Pemerintah menyebut penyampuran plastik dengan aspal untuk jalan adalah inovasi mengurangi plastik. Setelah Bali, dua daerah lain yang akan menggunakan proyek plastic tar road ini adalah Cilincing, Jakarta Utara sepanjang 1 km dan Bekasi sekitar 2,6 km.

Hal ini disampaikan Nani Hendiarti, Asisten Deputi Pendayagunaan Iptek Kementrian Koordinator Bidang Maritim dalam sebuah wawancara singkat dengan Mongabay di Bali. Ia mengatakan ketiga lokasi uji coba memiliki karakteristik berbeda. Uji coba pertama di sekitar 700 meter ruas jalan dalam kompleks kantor rektorat Universitas Udayana di Jimbaran, Badung, Bali, Juli lalu. Ini bukan jalan umum, hanya dilalui kendaran internal pegawai Unud. Beban jalan tidak berat.

Kedua, di jalan lintas kecamatan di Cilincing, Jakarta Utara sekitar 1 km. Ini juga bukan jalan nasional, namun beban jalan mulai meningkat. Ketiga jalan nasional sekitar 2,6 km yang memiliki 4 jalur. Beban jalan jauh lebih berat dengan aneka kendaraan yang melintas.

“Formula plastic tar road disesuaikan dengan kebutuhan jalan, kerentanan tanah. Fokus kekuatan atau stabilitas jalan,” kata Nani, doktor perempuan ini. Jumlah plastik yang dicampur ke tiap formula dan jalan berbeda.
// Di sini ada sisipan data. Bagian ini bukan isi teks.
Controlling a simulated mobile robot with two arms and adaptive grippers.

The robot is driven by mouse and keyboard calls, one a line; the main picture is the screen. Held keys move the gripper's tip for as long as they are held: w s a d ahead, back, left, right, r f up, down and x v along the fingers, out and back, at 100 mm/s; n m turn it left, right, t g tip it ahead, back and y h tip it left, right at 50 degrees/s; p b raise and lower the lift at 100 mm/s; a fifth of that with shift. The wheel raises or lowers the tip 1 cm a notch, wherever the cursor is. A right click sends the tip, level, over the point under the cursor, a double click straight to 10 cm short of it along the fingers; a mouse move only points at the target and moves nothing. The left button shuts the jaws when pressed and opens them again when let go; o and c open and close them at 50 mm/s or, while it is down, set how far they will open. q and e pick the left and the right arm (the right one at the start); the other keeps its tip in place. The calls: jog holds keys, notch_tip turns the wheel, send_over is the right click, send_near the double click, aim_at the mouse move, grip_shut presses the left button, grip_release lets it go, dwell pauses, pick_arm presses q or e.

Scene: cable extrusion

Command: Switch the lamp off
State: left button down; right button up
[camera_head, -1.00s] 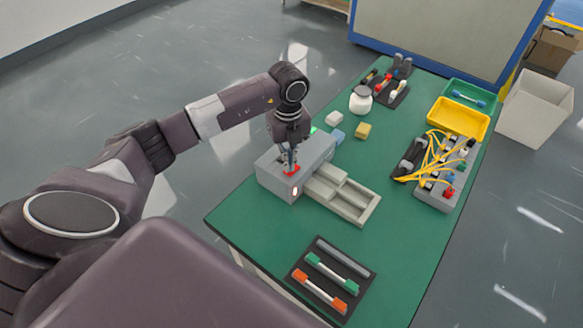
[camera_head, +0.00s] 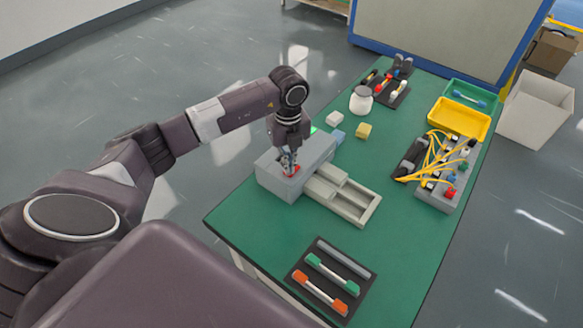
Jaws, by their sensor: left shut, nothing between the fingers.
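A grey box (camera_head: 270,181) stands on the green table with a red button (camera_head: 294,172) on its top. My left gripper (camera_head: 289,168) points straight down at the red button, shut and empty, its fingertips at the button or just over it; I cannot tell if they touch. The gripper partly hides the button. No glow shows on the front face of the box. A small green light (camera_head: 313,130) shows behind the box. My right gripper is not in view.
A light grey slide tray (camera_head: 352,213) extends right from the box. A black mat (camera_head: 329,290) with coloured rods lies at the front. A white jar (camera_head: 361,99), a yellow bin (camera_head: 459,121) and a cable block (camera_head: 435,195) stand further right.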

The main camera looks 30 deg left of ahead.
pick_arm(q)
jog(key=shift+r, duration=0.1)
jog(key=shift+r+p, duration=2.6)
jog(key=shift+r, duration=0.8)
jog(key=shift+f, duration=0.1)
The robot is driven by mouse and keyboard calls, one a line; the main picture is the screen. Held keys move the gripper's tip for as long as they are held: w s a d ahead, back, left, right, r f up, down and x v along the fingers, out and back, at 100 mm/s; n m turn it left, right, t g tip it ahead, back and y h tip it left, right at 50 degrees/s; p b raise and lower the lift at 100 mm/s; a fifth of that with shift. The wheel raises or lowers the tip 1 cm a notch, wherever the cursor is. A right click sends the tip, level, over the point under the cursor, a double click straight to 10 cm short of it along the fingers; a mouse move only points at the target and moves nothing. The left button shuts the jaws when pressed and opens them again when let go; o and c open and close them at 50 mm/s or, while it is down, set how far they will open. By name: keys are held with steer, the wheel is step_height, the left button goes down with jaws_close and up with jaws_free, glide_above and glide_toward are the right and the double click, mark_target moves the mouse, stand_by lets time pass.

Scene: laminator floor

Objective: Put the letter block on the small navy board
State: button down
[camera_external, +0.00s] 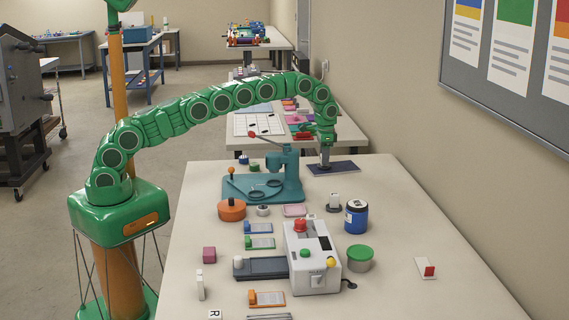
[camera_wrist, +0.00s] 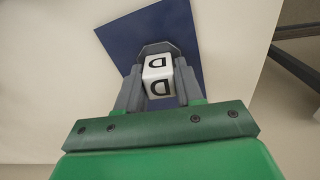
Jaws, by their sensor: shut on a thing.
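The small navy board (camera_wrist: 120,35) lies flat on the table behind and below the block in the wrist view. In the external view my gripper (camera_external: 325,160) points down over the navy board (camera_external: 345,167) near the table's far edge. The block is too small to make out there. I cannot tell whether it touches the board.
A teal press (camera_external: 285,175) stands left of the board. A white block on a dark base (camera_external: 334,201) and a blue jar (camera_external: 356,217) are in front of it. A white laminator (camera_external: 312,258) stands nearer. The table's right side is mostly clear.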

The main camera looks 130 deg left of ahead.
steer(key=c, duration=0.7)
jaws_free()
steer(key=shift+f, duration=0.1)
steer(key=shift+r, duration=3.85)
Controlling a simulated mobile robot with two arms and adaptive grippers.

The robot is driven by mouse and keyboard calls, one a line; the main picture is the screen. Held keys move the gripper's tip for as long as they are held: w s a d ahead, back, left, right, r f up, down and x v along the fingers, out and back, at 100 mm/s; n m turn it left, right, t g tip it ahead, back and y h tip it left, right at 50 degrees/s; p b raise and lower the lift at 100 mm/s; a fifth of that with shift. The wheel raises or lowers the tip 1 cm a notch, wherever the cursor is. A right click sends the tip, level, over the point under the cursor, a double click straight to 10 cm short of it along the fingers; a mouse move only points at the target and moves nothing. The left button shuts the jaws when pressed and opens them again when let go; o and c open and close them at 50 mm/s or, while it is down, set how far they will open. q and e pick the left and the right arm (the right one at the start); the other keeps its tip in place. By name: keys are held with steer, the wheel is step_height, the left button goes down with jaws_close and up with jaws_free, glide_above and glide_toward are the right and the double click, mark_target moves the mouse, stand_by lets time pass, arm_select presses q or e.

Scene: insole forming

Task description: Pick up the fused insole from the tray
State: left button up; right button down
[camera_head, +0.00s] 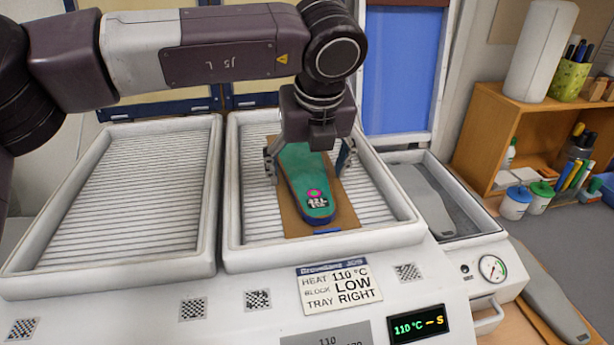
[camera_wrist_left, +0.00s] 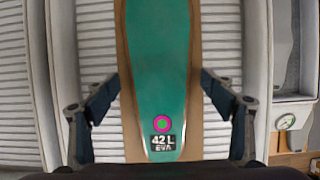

Campuran plastik di kurang dari 3 km untuk jalan Sultan Agung, Kota Bekasi lebih sedikit dibanding di jalan rektorat Unud. Dari sejumlah info media, di Bekasi sudah dimulai 16 September lalu.

(baca : Limbah Plastik Digunakan untuk Aspal Jalan, Ternyata Berisiko. Kenapa?)

Menanggapi sejumlah kritik soal jalan aspal dari campuran plasik ini, Nani menjelaskan dengan ringkas. Pertama, yang dipakai adalah kresek putih atau bening karena yang berwarna atau hitam kualitasnya jelek. Di sisi lain ia mengakui plastik kresek juga dicari pemulung untuk dipadatkan jadi pelet.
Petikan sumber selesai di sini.